_Exercise_
Find the line containing "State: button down". Return it and every line after it, unchanged, up to and including the last line.

--

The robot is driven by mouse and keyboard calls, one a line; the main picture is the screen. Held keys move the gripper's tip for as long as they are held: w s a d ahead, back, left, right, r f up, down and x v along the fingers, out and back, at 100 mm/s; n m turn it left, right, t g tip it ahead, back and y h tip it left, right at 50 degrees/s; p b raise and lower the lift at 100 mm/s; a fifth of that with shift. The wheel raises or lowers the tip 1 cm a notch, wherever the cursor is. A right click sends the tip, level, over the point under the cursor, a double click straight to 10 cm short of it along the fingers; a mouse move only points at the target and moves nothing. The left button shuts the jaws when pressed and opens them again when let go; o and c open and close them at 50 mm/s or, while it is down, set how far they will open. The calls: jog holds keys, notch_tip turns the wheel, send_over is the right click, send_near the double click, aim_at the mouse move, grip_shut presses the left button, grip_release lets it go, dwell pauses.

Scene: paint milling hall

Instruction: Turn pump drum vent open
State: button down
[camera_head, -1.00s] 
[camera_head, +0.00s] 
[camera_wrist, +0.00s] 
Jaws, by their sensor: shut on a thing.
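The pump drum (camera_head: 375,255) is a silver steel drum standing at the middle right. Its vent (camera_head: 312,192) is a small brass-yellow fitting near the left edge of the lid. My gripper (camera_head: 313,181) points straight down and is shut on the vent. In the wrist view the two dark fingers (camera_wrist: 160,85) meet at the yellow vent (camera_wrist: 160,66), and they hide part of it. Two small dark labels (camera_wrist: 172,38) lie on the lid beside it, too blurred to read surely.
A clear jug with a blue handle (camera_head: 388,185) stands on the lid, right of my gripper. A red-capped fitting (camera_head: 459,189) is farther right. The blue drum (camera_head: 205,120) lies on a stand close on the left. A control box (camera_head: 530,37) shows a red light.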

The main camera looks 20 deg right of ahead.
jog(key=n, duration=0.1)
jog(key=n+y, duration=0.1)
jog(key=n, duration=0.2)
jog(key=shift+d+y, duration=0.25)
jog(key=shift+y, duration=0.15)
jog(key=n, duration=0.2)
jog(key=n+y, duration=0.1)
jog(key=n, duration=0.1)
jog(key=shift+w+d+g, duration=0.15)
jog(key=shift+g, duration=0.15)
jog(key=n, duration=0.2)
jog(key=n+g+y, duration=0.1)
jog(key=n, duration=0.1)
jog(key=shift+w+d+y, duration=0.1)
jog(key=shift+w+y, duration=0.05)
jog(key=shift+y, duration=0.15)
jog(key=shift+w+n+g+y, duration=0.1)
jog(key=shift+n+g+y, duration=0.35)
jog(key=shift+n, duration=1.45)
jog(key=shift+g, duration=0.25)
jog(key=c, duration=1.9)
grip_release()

--

_Complete output_
State: button down
[camera_head, -1.00s] 
[camera_head, +0.00s] 
[camera_wrist, +0.00s] 
Jaws, by their sensor: shut on a thing.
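The pump drum (camera_head: 375,255) is a silver steel drum standing at the middle right. Its vent (camera_head: 312,192) is a small brass-yellow fitting near the left edge of the lid. My gripper (camera_head: 313,181) points straight down and is shut on the vent. In the wrist view the two dark fingers (camera_wrist: 160,85) meet at the yellow vent (camera_wrist: 160,66), and they hide part of it. Two small dark labels (camera_wrist: 172,38) lie on the lid beside it, too blurred to read surely.
A clear jug with a blue handle (camera_head: 388,185) stands on the lid, right of my gripper. A red-capped fitting (camera_head: 459,189) is farther right. The blue drum (camera_head: 205,120) lies on a stand close on the left. A control box (camera_head: 530,37) shows a red light.

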The main camera looks 20 deg right of ahead.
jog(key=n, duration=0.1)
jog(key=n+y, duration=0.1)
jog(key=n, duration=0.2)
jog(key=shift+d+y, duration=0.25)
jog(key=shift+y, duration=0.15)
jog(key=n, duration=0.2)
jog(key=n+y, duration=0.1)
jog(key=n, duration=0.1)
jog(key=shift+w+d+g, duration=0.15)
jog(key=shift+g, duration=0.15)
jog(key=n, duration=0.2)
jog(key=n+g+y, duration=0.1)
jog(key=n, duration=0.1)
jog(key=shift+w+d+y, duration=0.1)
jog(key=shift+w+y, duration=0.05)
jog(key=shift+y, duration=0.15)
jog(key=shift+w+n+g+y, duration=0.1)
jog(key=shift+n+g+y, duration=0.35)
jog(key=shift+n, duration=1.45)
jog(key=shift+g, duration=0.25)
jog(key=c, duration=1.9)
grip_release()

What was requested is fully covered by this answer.